The two I felt were the weakest and most in need of a scientific rationale were the TSI and climate shift factors. So I removed these and juggled only the QBO and CW factors. Sure enough, the model fit retained most of the erratic structure and the correlation coefficient was only a bit lower. Part of the reason that I think this works is that the more detailed QBO wave-form that I have been recently applying compensates for the extra degrees of freedom that the TSI data provided.

And as far as the climate shift is concerned, this factor vanished.

The implications of the removal of these factors is that the model should have better predictive power with the higher determinism of QBO and CW.. Sudden climate shifts are impossible to predict so that would have added uncertainty to the forecast capability. Same thing with TSI, as the period varies around its 10 to 11 year period.

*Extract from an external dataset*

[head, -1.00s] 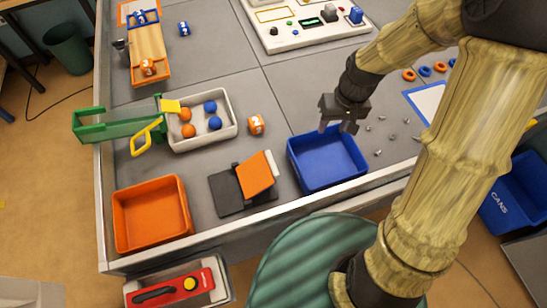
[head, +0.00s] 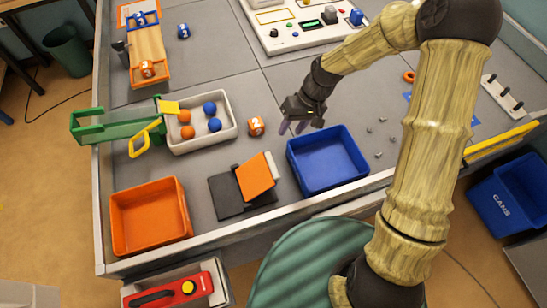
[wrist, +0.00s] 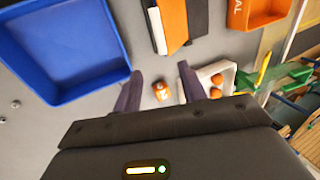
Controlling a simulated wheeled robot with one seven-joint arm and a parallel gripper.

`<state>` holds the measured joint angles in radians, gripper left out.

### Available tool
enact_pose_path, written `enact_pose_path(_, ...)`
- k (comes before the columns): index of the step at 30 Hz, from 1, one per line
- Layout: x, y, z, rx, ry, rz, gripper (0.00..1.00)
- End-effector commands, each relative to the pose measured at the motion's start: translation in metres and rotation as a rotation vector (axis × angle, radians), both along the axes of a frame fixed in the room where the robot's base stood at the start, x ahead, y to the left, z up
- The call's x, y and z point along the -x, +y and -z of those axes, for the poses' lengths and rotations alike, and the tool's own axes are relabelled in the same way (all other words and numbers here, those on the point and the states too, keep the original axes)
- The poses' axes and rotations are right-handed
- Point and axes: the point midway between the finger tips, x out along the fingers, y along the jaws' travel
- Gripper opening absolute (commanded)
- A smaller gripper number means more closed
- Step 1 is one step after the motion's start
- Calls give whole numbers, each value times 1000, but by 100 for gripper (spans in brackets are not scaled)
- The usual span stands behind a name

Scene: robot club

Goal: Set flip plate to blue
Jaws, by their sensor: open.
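The flip plate (head: 257,175) is a flat square on a dark base (head: 227,196); it stands tilted, with its orange face showing in the head view. No blue face shows on it. It also appears at the top of the wrist view (wrist: 172,22), with a dark plate beside it. My gripper (head: 291,128) is open and empty above the table, up and right of the flip plate, between the blue tray and a small orange block. In the wrist view its two fingers (wrist: 160,85) stand wide apart, with the orange block beyond them.
A blue tray (head: 294,168) stands right of the flip plate and an orange tray (head: 117,222) left of it. A white tray (head: 174,150) with orange and blue balls and a green chute (head: 110,127) lie behind. The small orange block (head: 256,126) stands near my gripper. Bare table surrounds the base.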

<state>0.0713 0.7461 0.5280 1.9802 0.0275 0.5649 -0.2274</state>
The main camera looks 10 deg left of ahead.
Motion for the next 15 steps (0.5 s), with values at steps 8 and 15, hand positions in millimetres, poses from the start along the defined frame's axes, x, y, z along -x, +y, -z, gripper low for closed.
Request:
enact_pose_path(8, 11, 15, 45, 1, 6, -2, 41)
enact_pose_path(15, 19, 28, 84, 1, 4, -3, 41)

So as far as predictive power, we rely on the stationary aspects of the QBO (2.33 year average period) and of the Chandler wobble (6.5 year beat period). These each show slight jitter about the mean frequency, but they also show stationarity in terms of exhibiting coherence over long time scales -- in other words if you advance the QBO by many multiples of a 2.33 year period, you will know where you are on the waveform (minus the jitter).

---

Now, why did I take this detour in the first place? If you go back to blog posts from last year you will see that I started with only the CW and QBO factors. But then I somehow became motivated to achieve a higher correlation coefficient than the two factors could produce. Yet as I have becoming more and more convinced, chasing a high CC is pointless when the data itself has noisy characteristics. The fear is that the extra fitting is simply fitting the noise excursions.

This is actually a good outcome. There are only 2 factors now to cover the year-over-year fluctuations of ENSO SOI, with a slow sinusoid of a 50-60 year period to capture the multi-decadal envelope.

To add a caveat, some of the residual still appears to contain a TSI factor, so this term may still have some significance, but not when the quest is to arrive at the least complex solution.